Get expert help for guidance prior to disclosure

I can relate to your share. I went through a long period of staggered disclosure with finally full disclosure from my spouse. It was very painful but fir us it was a necessary starting point for any recovery of our marriage. I strongly recommend that anyone with serious secrets in their relationship seek expert help i the disclosure process. Over sharing graphic details is unnecessary and traumatic for a partner. I know, it happened to me. It should not be that way. An expert can help the one disclosing and the partner to prepare. I would not recommend going it alone with disclosure. take care

Thank you el Bee

I agree that the full disclosure is the starting point and anything short of that is not going to allow for any genuine recovery. I don't necessarily think disclosure always needs to be done with assistance from an expert but people and situations vary widely so it certainly may be very helpful in some situations.
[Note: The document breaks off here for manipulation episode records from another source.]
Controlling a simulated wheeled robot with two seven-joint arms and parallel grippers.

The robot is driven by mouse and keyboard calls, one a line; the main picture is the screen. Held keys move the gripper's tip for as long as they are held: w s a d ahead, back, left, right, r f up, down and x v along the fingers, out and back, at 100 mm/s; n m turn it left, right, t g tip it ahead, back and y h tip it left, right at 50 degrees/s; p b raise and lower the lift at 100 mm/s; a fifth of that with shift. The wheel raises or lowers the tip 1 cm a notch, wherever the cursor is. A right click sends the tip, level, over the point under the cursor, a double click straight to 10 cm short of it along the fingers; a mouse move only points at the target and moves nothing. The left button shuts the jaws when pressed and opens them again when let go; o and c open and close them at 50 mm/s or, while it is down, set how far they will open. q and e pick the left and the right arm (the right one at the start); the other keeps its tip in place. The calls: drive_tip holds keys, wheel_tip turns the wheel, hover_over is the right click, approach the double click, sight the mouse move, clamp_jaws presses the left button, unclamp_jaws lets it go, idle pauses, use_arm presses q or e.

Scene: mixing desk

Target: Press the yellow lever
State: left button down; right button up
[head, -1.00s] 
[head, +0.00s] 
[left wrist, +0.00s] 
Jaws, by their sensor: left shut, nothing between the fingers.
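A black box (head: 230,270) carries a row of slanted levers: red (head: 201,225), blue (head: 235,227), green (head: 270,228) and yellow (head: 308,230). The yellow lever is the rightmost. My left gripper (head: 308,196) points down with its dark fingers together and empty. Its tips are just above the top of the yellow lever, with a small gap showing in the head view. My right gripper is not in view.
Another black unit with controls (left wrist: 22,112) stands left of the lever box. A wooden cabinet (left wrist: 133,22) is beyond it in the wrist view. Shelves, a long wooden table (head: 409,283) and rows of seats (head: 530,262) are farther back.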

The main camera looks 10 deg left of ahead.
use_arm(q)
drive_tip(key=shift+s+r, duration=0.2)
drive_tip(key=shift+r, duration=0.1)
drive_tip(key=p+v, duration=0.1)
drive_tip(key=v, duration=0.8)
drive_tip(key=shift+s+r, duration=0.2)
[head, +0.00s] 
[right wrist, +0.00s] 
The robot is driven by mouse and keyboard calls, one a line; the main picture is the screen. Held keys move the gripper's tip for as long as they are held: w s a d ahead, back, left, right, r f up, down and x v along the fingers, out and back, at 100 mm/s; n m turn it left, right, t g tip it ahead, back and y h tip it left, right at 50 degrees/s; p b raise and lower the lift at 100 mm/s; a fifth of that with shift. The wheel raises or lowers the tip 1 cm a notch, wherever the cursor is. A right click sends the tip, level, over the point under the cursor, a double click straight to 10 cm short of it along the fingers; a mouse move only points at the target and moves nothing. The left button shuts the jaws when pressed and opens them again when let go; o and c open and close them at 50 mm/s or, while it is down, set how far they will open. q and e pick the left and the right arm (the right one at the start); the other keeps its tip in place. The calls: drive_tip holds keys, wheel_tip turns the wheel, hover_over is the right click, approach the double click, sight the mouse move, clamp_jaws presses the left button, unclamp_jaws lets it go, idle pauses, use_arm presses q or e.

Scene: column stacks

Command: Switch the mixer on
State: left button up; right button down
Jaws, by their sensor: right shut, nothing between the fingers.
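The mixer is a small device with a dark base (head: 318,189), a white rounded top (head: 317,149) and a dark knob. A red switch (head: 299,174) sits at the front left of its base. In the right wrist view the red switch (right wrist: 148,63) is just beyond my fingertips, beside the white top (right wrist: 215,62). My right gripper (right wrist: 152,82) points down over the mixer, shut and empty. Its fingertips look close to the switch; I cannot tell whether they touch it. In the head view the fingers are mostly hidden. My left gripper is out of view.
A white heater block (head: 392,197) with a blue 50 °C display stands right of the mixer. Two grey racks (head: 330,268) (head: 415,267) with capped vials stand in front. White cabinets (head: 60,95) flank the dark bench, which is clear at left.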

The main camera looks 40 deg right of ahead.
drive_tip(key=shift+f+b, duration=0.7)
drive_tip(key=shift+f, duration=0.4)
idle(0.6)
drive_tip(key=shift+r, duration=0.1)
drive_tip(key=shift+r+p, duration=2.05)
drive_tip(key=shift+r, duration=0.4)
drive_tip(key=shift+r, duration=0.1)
I would not have wanted anyone else present during my husband's disclosure - even in hindsight but I can only speak from my own experience.
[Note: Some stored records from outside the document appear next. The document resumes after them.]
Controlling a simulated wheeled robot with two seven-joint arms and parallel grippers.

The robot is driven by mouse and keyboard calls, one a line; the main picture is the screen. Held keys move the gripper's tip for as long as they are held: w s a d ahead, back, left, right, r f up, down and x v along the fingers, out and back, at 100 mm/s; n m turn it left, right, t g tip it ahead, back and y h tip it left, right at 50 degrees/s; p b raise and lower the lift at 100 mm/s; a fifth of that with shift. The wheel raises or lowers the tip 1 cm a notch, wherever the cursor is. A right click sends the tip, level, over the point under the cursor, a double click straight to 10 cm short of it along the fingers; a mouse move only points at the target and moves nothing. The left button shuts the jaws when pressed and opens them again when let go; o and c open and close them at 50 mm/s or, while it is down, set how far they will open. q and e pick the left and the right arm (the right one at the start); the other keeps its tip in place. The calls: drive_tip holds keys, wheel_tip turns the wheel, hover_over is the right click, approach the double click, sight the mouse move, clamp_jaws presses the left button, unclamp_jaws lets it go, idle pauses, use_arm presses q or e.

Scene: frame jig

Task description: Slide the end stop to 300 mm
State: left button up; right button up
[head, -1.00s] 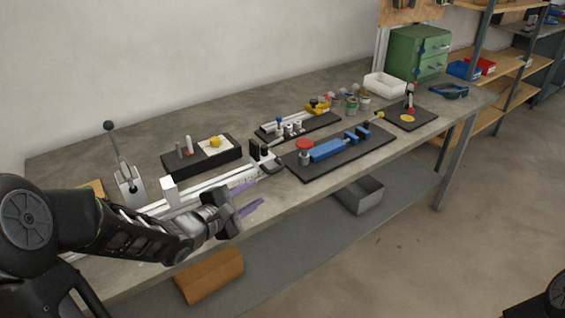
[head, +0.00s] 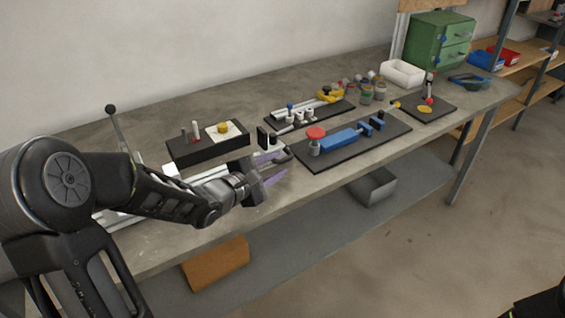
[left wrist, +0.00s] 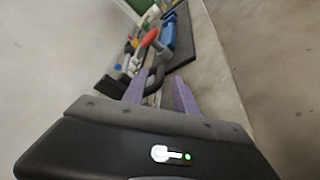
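The end stop (head: 262,137) is a dark upright block at the far right end of the pale rail (head: 207,177) along the table's front. A dark curved part beside it, partly behind my fingers, shows in the left wrist view (left wrist: 157,78). My left gripper (head: 280,166) has its two purple fingers apart and empty, just in front of the end stop and rail end. In the left wrist view the gripper (left wrist: 159,92) points along the rail, with the dark curved part just beyond the fingertips. Contact cannot be told. The rail's scale is unreadable.
A black mat (head: 350,148) with a blue clamp (head: 340,138) and a red-topped part (head: 316,134) lies just right of the rail. A black block with pegs (head: 208,148) stands behind it. A lever (head: 113,125) rises at the left. Bare table lies behind.

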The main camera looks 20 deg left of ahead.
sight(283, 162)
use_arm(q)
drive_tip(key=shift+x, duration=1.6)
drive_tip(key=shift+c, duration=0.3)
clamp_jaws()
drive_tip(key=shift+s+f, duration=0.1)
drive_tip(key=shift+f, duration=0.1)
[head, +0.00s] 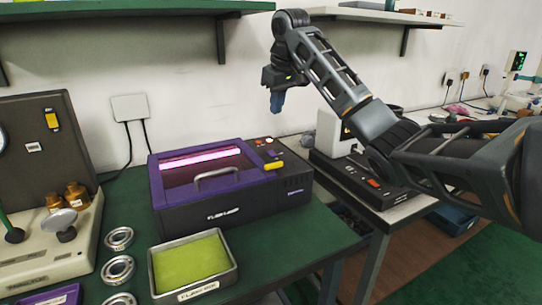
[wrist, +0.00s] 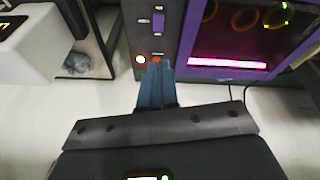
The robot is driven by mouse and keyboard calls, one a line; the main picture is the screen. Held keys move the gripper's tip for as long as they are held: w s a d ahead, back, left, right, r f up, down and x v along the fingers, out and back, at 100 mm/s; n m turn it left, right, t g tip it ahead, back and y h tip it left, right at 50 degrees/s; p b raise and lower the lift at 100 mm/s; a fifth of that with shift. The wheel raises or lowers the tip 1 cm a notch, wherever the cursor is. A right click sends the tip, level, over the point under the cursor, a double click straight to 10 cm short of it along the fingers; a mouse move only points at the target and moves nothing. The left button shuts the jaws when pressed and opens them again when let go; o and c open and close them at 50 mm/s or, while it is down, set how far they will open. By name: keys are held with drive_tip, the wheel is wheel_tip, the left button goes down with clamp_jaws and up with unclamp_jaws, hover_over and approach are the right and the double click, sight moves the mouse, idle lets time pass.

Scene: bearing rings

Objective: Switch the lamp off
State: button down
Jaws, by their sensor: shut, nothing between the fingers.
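The lamp unit is a black box with a purple frame (head: 160,190) on the green bench. Its pink tube (head: 202,157) glows under the window; the lit tube also shows in the wrist view (wrist: 228,64). A control panel (head: 262,152) on its right has small orange and red parts and a yellow piece (head: 274,165). In the wrist view the panel shows a purple rocker (wrist: 158,22) and a bright orange light (wrist: 140,59). My gripper (head: 277,108) is shut and empty, pointing down above the panel's back side. Its blue fingertips (wrist: 157,66) overlap the panel's end in the wrist view, partly hiding a red part there.
A metal tray (head: 196,290) with a green pad and several bearing rings (head: 118,268) lie in front. A beige press base (head: 85,225) stands left. A black device (head: 365,180) sits on the right table. Shelves (head: 120,15) hang above.

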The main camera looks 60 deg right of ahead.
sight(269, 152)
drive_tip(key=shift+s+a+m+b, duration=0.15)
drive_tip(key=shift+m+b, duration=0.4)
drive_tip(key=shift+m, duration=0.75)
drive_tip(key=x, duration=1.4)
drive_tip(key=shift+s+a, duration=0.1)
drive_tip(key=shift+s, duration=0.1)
I appreciate your comment and sharing your experience.

Just wondering if my

Just wondering if my unfaithful wife feels the same as your husband, she told me the other day that when she looks at me sometimes she feels shame, guilty

Dennis

The shame is a difficult hurdle. It's counterintuitive to think if we reveal our darkest secrets and worst choices it will bring us closer to our spouse but that is the truth. Reflexively most people want to hide those things but it only perpetuates the distance. I hope your wife can manage her shame enough to be open and vulnerable with you, and you with her. It's really hard, I know. I wish you the best in your journey.

Lies and deception

Years after the shock of disclosure slowly began to fade, the haunting lies and deception still linger and at times feel as if they will choke the life out of me.Then I wonder if I am able to ever trust again, or at least begin to trust him? Maybe not. It has been 2 1/2 years and I still hate the thousands of lies I was told over 28 years. I wonder if the day will come when I can look at him and not think about what he chose to do, at least for a few moments?

Paulette

"Choking the life out of me" is a good description of how it feels. This is so hard, my friend. Will there come a day when you don't think about it? I don't know, but maybe even if you still do your thoughts will not hold the same pain. One day at a time. That's all anyone can do and you are doing it. Hang in there.